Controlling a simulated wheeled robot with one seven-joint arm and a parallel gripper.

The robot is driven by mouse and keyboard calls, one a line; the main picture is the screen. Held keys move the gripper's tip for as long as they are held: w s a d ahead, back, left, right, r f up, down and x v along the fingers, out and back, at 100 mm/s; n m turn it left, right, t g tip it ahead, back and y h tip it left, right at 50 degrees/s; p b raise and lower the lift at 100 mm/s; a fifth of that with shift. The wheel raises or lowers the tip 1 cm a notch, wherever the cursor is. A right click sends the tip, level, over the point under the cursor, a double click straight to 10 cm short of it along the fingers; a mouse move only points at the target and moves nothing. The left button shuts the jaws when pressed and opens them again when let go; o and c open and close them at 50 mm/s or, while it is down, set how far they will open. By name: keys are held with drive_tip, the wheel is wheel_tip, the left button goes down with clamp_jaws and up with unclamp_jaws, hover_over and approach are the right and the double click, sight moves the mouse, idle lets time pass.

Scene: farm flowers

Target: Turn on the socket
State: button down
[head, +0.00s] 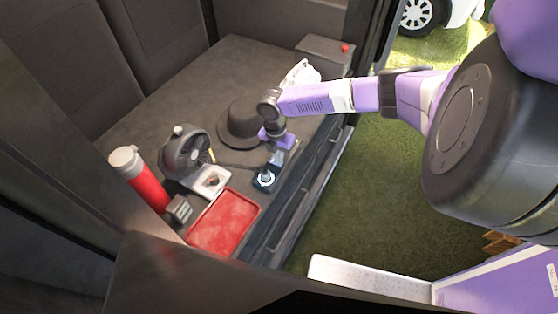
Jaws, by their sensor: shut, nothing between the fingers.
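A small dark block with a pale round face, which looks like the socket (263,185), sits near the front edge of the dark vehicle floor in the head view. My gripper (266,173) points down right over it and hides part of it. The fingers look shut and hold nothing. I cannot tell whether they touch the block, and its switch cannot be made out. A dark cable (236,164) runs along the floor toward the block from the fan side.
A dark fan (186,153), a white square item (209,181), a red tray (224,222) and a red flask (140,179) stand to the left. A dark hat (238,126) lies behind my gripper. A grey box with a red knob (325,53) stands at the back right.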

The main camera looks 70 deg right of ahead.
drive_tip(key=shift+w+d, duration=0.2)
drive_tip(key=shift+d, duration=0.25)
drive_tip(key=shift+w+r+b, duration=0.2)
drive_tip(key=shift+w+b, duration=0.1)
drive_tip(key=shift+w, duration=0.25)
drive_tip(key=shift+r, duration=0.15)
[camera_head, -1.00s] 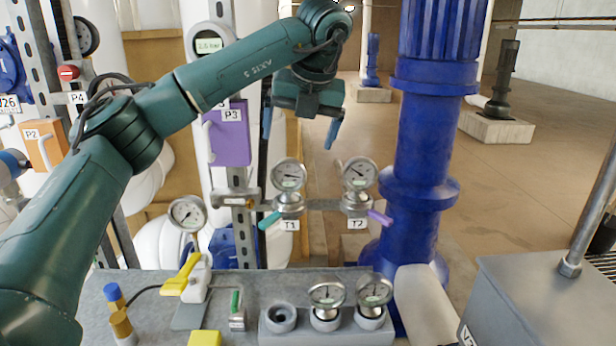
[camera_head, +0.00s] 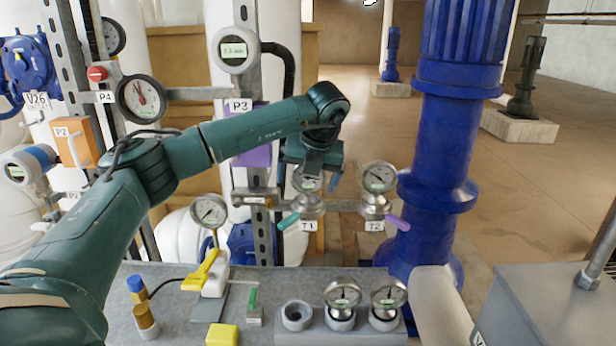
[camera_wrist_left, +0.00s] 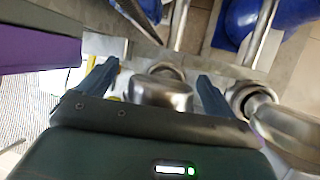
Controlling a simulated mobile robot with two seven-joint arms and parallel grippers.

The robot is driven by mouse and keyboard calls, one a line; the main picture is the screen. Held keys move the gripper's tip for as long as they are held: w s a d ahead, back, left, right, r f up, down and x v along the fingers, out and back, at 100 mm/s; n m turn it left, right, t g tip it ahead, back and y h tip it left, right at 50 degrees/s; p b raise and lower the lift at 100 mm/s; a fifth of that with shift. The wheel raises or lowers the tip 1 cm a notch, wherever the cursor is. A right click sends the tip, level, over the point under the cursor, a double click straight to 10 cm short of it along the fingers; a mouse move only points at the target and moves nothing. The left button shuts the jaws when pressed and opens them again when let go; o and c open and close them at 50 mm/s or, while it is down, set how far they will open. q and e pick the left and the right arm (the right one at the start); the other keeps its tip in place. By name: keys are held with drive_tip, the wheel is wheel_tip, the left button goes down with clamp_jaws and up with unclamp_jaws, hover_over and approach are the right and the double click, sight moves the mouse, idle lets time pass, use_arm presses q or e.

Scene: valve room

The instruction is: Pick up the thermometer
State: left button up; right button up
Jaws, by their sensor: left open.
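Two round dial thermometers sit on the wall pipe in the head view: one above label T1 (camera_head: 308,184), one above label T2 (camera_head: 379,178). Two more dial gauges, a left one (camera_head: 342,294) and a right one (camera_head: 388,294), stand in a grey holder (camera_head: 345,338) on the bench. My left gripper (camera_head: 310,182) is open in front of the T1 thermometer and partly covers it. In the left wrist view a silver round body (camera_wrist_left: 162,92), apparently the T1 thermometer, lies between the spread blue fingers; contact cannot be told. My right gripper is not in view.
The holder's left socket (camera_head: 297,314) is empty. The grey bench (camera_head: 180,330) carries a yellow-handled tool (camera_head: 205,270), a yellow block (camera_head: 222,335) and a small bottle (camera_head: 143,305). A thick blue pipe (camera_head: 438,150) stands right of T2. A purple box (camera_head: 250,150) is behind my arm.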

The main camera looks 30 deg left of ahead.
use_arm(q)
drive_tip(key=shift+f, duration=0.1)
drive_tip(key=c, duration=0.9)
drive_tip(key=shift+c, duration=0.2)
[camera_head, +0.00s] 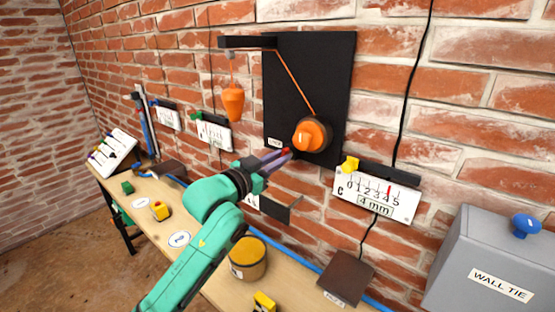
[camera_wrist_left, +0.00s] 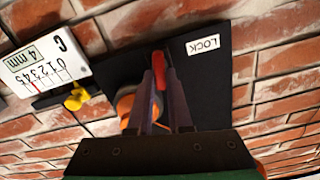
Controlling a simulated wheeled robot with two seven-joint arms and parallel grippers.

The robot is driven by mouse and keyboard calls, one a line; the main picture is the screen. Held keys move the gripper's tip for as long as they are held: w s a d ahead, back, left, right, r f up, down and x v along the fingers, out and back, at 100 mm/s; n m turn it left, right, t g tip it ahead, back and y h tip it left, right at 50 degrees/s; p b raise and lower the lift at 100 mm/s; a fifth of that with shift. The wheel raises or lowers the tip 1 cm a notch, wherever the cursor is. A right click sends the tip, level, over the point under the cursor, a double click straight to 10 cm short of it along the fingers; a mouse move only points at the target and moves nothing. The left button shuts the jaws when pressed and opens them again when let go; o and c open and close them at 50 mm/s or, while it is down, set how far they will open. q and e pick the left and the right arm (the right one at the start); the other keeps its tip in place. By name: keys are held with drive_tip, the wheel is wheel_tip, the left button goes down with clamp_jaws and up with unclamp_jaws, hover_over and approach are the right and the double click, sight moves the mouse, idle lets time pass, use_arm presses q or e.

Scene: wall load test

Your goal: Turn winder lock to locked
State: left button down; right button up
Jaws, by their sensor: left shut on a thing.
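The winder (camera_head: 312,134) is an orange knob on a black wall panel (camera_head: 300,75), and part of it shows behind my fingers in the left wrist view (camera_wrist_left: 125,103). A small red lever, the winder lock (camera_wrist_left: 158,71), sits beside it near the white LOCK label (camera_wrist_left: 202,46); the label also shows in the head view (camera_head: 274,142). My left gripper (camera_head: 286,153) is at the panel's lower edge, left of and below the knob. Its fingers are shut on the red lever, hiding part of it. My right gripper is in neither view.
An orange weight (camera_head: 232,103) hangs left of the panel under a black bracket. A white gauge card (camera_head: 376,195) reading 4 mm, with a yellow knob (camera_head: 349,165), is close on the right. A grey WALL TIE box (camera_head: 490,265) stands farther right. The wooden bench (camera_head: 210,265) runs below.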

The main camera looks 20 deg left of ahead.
════════════════
■ Work to do
In the lines above, find each one with "wheeled" and list it.

■ Answer to this exercise
Controlling a simulated wheeled robot with one seven-joint arm and a parallel gripper.
Controlling a simulated wheeled robot with two seven-joint arms and parallel grippers.

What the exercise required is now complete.